Ever heard one these grumblings from one of your students? Believe it or not, it’s a good thing. It means your learning environment is transitioning. Our students are programmed to succeed in the traditional educational system. They want to continue to use BASIC while the world now requires them to know Objective C.
FACT: The recent shift to 21st century learning – promotion of skills like creativity, collaboration, problem-solving, curation, and innovation – is just as difficult for students to embrace as it is for teachers. Shocked?
Our kids are accustomed to the age-old game of content acquisition (passive learning) and testing (regurgitation). And many have gotten downright amazing at it. You know them. They’re typically your honor students. The ones who breeze through the homework and ace all your tests. They average a 98% or better in your class. And they’ve found a nice, warm, cozy niche in your educational environment. The problem is that information, once scarce, is now abundant and instantly available in today’s world.

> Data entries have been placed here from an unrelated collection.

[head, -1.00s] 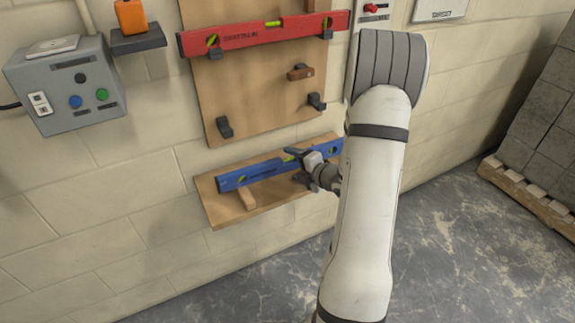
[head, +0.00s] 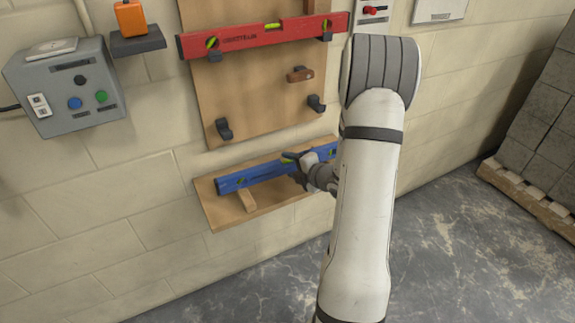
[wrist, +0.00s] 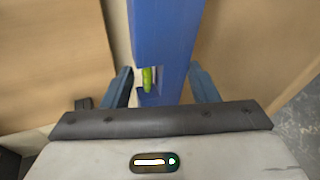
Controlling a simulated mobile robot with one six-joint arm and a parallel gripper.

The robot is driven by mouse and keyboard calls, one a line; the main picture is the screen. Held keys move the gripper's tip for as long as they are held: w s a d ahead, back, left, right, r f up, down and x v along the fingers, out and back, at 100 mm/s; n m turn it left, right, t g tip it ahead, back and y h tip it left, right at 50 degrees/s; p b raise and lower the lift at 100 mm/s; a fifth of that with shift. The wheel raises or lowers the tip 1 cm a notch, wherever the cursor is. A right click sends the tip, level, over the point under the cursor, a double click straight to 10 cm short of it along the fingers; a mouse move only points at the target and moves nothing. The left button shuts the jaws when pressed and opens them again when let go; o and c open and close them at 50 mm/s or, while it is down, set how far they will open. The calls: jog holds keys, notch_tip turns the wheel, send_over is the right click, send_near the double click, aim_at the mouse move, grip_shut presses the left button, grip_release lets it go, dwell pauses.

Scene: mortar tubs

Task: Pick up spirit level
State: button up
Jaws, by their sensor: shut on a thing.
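A blue spirit level (head: 252,175) lies tilted in the picture along a low wooden shelf, with wooden blocks under it. My gripper (head: 297,165) is shut on it near its middle, around the part with the yellow-green vial. In the wrist view the blue level (wrist: 168,35) runs between the two dark fingers of my gripper (wrist: 162,86), one finger on each side. A red spirit level (head: 245,39) rests on dark hooks on the board above. My arm hides part of the blue level's right end.
The wooden shelf (head: 218,213) sticks out from the block wall below the pegboard (head: 245,95). Empty hooks (head: 224,129) and a small wooden peg (head: 300,75) stick out above. A grey control box (head: 70,88) is at left. A block pallet (head: 530,195) stands at right.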

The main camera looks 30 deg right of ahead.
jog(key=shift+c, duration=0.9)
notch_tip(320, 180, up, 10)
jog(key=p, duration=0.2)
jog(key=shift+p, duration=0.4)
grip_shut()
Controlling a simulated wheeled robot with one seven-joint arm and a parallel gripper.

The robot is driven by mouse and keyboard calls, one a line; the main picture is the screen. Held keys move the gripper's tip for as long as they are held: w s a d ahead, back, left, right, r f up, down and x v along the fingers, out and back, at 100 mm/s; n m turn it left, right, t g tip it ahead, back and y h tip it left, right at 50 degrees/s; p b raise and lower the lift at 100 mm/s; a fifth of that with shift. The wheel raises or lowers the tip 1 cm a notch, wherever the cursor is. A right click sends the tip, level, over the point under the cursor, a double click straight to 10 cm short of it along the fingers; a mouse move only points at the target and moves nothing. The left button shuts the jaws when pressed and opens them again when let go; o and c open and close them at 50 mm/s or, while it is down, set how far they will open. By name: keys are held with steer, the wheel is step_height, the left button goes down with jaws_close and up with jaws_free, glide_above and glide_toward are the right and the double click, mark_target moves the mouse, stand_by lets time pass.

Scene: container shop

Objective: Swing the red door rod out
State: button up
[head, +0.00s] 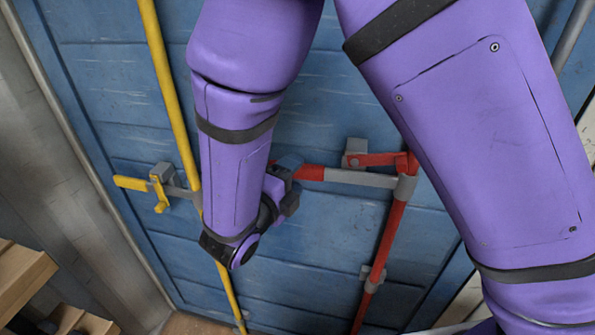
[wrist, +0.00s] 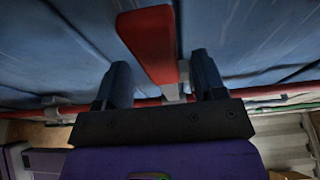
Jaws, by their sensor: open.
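The red door rod (head: 388,240) runs up and down the blue container door at the right of the head view. Its lever handle (head: 360,178), grey with a red end, reaches left from the rod to my gripper (head: 289,177). A red catch (head: 375,160) sits on a grey bracket just above the lever. In the wrist view my gripper (wrist: 160,82) is open, with the lever's red end (wrist: 148,45) showing between its two fingers. The fingers look apart from the bar. In the head view my arm and wrist hide the fingertips.
A yellow rod (head: 230,290) with a yellow handle (head: 131,183) stands on the door to the left, close behind my forearm. The blue door (head: 110,90) fills the background.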

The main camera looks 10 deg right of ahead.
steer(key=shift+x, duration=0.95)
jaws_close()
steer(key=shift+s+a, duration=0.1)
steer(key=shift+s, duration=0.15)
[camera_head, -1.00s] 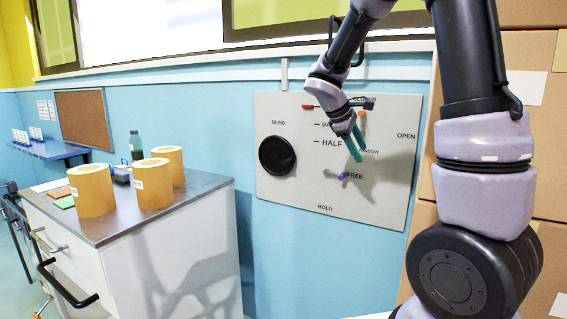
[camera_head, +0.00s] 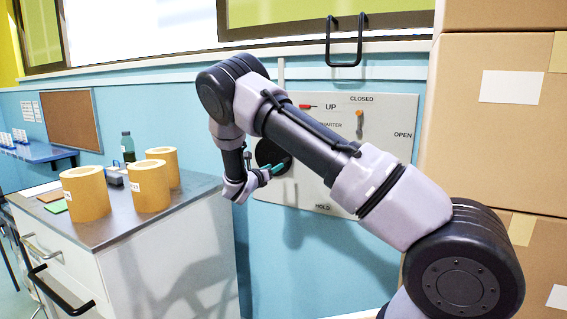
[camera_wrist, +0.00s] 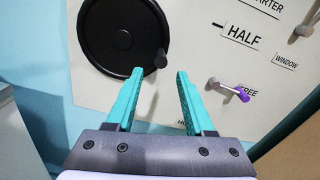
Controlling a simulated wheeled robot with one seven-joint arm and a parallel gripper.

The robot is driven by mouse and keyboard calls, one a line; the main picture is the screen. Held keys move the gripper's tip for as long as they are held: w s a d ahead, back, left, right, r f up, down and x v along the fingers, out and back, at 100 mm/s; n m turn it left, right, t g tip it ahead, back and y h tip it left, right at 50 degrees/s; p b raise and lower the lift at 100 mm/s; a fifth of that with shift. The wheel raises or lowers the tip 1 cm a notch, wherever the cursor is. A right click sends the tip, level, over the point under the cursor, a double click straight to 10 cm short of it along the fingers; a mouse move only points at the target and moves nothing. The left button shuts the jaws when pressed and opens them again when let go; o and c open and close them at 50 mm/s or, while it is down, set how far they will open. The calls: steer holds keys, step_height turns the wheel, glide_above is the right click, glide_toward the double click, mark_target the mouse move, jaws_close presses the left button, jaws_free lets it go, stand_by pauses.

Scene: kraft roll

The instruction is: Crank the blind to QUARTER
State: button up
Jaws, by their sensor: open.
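The crank is a black disc (camera_wrist: 125,35) with a small knob (camera_wrist: 160,58) at its lower right rim, on the pale wall panel (camera_wrist: 205,60). My gripper (camera_wrist: 153,73) is open, teal fingers apart, pointing at the panel. In the wrist view the knob appears between and just beyond the fingertips; I cannot tell contact. In the head view my gripper (camera_head: 268,172) is in front of the disc (camera_head: 270,153), partly covering it. The red pointer (camera_head: 308,106) sits by UP. My arm partly hides the QUARTER label (camera_head: 329,125).
An orange lever (camera_head: 360,122) stands near CLOSED on the panel. A grey-topped cabinet (camera_head: 135,215) with several kraft rolls (camera_head: 148,187) and a green bottle (camera_head: 128,147) is at left. Stacked cardboard boxes (camera_head: 505,130) stand at right.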

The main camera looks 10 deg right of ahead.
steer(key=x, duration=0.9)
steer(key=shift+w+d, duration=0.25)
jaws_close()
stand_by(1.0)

So now, you’re challenging them to move. You’re asking them to take knowledge and do something with it (other than just spew it back to you). You’re asking them to design. Create. Innovate. Share. Debate. Present. Choose. Imply. Ask questions. Manipulate the content – and do so in a team with others.
It’s not going to be an easy adjustment for some of them. And, as teachers, we must understand the challenge involved in figuring out the rules of this new game – 21CL. So, what can we do to help our students then?
Have you encountered student resistance to 21CL activities in your classroom? How have you handled it? Found anything that works? Share your experiences with the E21 blog community. Comment on this post.
We have to “deprogram” our students by increasing the 21CL opportunities. We have to talk with them about the fact that the game is changing. Discuss the new “rules” when you implement a PBL unit. Explain that it may seem at times like you’re not teaching them, but that’s because you want them to learn. The active process is now theirs, not yours. It’s because you want them to take ownership of their own learning. Assure them that you are not abandoning them – and they can call on you for help and guidance as they explore. Expect mistakes along the way…and encourage your students to learn from failure. You are their 21st Century Tour Guide.
Failure is okay. Some of the world’s most successful people failed miserably while learning to succeed. Remind your students that they fail time and time again playing video games.
And yet, in the end, they always save the world.